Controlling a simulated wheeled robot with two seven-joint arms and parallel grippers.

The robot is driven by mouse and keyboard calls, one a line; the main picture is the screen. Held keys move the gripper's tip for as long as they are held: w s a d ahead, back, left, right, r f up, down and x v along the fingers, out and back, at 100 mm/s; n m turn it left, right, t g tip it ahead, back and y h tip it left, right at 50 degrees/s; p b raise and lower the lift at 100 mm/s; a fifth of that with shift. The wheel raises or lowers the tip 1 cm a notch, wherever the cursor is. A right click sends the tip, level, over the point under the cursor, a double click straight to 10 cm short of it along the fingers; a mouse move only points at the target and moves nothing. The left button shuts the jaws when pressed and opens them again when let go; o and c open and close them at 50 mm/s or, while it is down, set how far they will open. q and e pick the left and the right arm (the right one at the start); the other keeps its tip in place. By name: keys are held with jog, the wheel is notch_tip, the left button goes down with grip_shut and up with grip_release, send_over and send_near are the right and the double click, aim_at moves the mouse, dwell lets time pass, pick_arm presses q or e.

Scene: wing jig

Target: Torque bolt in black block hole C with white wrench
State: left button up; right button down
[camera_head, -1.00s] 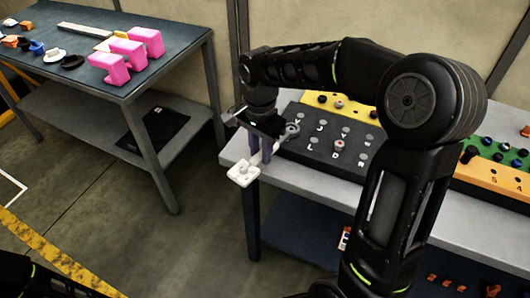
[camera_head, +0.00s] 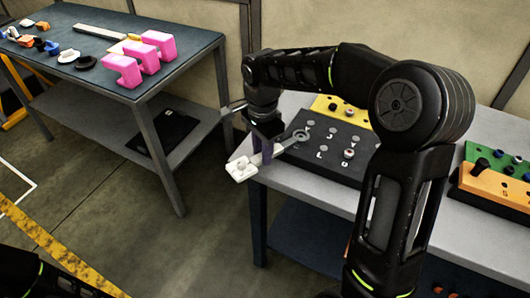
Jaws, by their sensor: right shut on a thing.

▶ EXERCISE OBJECTIVE
Retype only the lines above from the one with "Target: Torque bolt" through the last, both ends included, keeping every picture out of the copy.

▶ THE COMPLETED TASK
Target: Torque bolt in black block hole C with white wrench
State: left button up; right button down
[camera_head, -1.00s] 
[camera_head, +0.00s] 
Jaws, by their sensor: right shut on a thing.

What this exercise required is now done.